Hay palabras que desaparecen junto con las cosas que les
dieron origen. Pasa el tiempo y las nuevas generaciones ya ignoran su
significado. Son como los viejos frascos de perfume que evocaba Baudelaire en
sus poemas. Conservan aromas rancios de otros tiempos. Fantasmales. Sólo
existentes en el recuerdo.
El otro día
recordé uno de esos términos: “toldilla”.

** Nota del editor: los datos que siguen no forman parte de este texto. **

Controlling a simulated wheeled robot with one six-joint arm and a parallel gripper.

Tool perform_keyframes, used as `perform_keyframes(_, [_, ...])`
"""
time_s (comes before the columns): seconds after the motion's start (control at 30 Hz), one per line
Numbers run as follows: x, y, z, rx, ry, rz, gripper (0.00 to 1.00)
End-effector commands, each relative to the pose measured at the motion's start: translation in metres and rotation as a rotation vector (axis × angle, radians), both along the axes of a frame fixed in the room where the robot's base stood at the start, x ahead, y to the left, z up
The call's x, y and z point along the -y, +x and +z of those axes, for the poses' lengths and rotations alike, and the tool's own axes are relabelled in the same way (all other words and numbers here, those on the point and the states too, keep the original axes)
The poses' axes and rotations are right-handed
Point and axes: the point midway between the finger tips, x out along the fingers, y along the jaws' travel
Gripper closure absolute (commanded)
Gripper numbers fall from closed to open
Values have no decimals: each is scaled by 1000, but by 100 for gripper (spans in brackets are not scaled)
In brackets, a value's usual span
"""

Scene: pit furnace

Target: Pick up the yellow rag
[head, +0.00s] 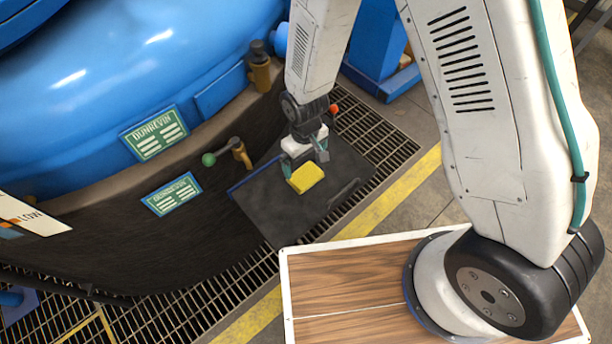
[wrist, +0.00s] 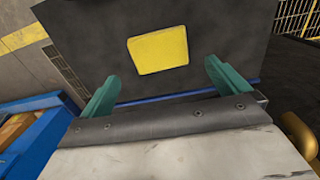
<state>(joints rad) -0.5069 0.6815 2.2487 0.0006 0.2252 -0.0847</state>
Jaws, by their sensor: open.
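The yellow rag (head: 306,178) is a small folded block lying on a dark flat plate (head: 270,206) in the head view. My gripper (head: 306,167) is just above and beside it, with its fingers spread. In the wrist view the rag (wrist: 158,49) lies flat on the dark plate (wrist: 215,70), ahead of and between the two green fingers of my gripper (wrist: 165,85). The fingers are open and empty. In the wrist view they do not appear to touch the rag.
A dark handle-like item (head: 343,193) lies on the plate's right side. Metal grating (head: 385,140) and a yellow floor line (head: 395,195) run alongside.

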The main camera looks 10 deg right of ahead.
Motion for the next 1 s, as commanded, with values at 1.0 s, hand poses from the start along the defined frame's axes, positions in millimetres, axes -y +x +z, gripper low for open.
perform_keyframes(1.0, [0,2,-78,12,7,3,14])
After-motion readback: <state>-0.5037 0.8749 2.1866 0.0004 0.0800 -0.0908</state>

Hasta los años ochenta, muchos barcos de pasaje tenían una
categoría hoy extinguida. Consistía en espacios de cubierta protegidos sumariamente
por un toldo - blanco o de rayas azules - y con incómodos butacones
de madera. Dada su simplicidad y ausencia de comodidades, era el billete más
barato. Los de mi generación pasamos muchas travesías en la toldilla, camino a
Ibiza, Mallorca o Menorca. Protegidos por un saco de dormir un poco gusanesco.
Machacándonos la espalda.
La toldilla suponía un viaje muy especial. Mientras los
pasajeros de camarote o salón podían leer, tomarse una copa en el bar, pasear
por los pasillos, en toldilla te enfrentabas a la negra noche. El viento se
colaba entre los cabos que sujetaban el toldo. A través de la borda intuías
el balleneo lento de las olas. Enormes, oscuras. Resonaban la espuma y el traqueteo
de las hélices. A veces la luna, rojiza como el filo de una espada
ensangrentada, se dejaba ver por esos intersticios. El olor del gasoil, los
fragmentos de carbonilla, se mezclaban con el salitre y el puro frío.
La palabra toldilla servía también para designar otras
cosas. La pobreza del emigrante o del indigente. La aventura. Lo esencial.
Ahora ya casi nadie sabe qué significa.